我国能源、资源中心与负荷中心具有一定的不和谐性,西电东送成为必然,全国西电东送规模2020年预计达到1.4亿千瓦。四相交流输电较三相交流输电在提高输送功率密度,节省线路走廊,降低电磁污染等方面具有明显的经济技术优势。加强四相交流输变电关键技术理论研究及产品设计,在条件成熟时积极推进四相交流输电的工程化,对于提高我国电网稳定、经济运行及理论创新具有重要意义。按照《铁路中长期发展规划》要求,至2020年,我国将新建和改造电气化铁路约3万公里,研究开发阻抗匹配三相变四相平衡变压器对于提高牵引供电能力,保证牵引供电系统稳定平衡运行等方面具有十分重要的意义。
论文首先研究了平衡变压器的基本原理,系统性地分析并比较了Scott-Teaser变压器、Le Blanc变压器、Wood Bridge变压器、三相变两相阻抗匹配平衡变压器、Y N/平衡变压器、四相四柱式变压器等平衡变压器的接线特点及运行特性,形成了较为完整的平衡变压器的理论构架,为新型阻抗匹配三相变四相平衡变压器的研究提供理论依据。
论文提出了阻抗匹配三相变四相平衡变压器的理论构想及其接线方案,讨论了阻抗匹配平衡变压器三相侧与四相侧绕组结构关系、阻抗匹配关系、安匝平衡关系、功率平衡关系,以及三相侧与四相侧电流、电压的平衡转换关系等,着重就绕组间等值阻抗关系的确定进行了理论论证与推导,系统性地阐述了该变压器的技术特性。
论文建立了阻抗匹配三相变四相平衡变压器的数学模型,运用数学模型对该新型平衡变压器在平衡状态及不对称运行状态下的性能特性进行了分析研究;建立了该变压器在相坐标下的节点导纳矩阵,为三相交流系统与四相交流系统的统一建模及相互影响分析提供理论基础,形成了阻抗匹配三相变四相平衡变压器较为完整的理论研究体系。
论文根据阻抗匹配平衡变压器应满足的基本技术条件,推导了以绕组间短路阻抗值为变量的阻抗匹配三相变四相平衡变压器内部阻抗的三个约束关系,构建了由短路阻抗值表示的四相侧等值电路,以绕组间短路阻抗值为变量建立的阻抗匹配三相变四相平衡变压器约束关系是该新型变压器结构设计与制造、电气分析与计算的理论依据。
论文根据所建立的阻抗匹配三相变四相平衡变压器基本理论及阻抗约束关系,完成了100kVA实验样机的参数计算与结构设计。
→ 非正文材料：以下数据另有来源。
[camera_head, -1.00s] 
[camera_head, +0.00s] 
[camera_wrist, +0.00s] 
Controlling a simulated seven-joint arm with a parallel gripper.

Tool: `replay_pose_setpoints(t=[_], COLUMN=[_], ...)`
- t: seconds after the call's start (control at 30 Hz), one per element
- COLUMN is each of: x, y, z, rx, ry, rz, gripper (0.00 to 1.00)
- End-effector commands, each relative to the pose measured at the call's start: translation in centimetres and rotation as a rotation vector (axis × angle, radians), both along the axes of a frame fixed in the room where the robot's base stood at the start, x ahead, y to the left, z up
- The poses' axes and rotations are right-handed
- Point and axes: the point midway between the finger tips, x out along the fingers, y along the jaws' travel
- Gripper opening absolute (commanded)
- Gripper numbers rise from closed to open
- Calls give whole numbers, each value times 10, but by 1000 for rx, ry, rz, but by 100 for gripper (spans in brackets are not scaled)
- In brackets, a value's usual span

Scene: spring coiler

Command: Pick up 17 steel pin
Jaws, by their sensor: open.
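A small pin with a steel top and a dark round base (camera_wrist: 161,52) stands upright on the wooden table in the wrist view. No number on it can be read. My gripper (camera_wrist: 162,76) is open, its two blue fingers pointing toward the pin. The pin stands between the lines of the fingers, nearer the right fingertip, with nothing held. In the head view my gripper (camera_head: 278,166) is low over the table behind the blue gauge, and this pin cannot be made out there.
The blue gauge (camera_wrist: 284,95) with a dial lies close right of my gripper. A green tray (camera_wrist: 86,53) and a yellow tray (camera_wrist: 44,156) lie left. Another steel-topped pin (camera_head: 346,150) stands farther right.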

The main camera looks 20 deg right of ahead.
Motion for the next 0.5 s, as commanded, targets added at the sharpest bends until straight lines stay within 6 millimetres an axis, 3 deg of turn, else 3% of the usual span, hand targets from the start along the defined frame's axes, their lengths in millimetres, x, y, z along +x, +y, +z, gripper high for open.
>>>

本变压器设计的关键是实现绕组间阻抗匹配关系,基于此,通过调整绕组结构布置,利用有限元仿真模型进一步优化设计,实现了满足阻抗约束关系的实验样机的参数设计。该变压器样机的设计方案对于阻抗匹配三相变四相平衡变压器工程化设计与制造具有重要的指导意义。根据该变压器设计参数,建立了相应的阻抗匹配三相变四相平衡变压器的matlab仿真模型,该仿真模型的建立为该变压器运行性能的进一步深入研究与理论分析提供了有利条件。
论文根据该变压器数学模型以及四相侧等值电路模型,进行了变压器在短路故障状态下短路电流的分析与计算,并利用上述Matlab仿真模型进行了仿真验证。故障分析结果正确,为该新型阻抗匹配三相变四相平衡变压器故障保护方案的设计提供了理论依据。
本文就阻抗匹配三相变四相平衡变压器在四相输电、城市轨道交通、四相整流等领域的应用特性与应用前景进行了前瞻性研究。
讨论了该新型变压器应用于四相输电系统时,三相系统与四相系统的兼容性,分析了该变压器接线方案的技术性能。
提出了该变压器应用于电气化铁道AT供电系统的接线方案,并分析了其技术性能,对该变压器应用于AT供电系统的有关参数进行了设计并开展了仿真计算,表明该接线方案可实现三相系统中性点接地运行,在抑制负序电流,降低成本等方面具有明显优势。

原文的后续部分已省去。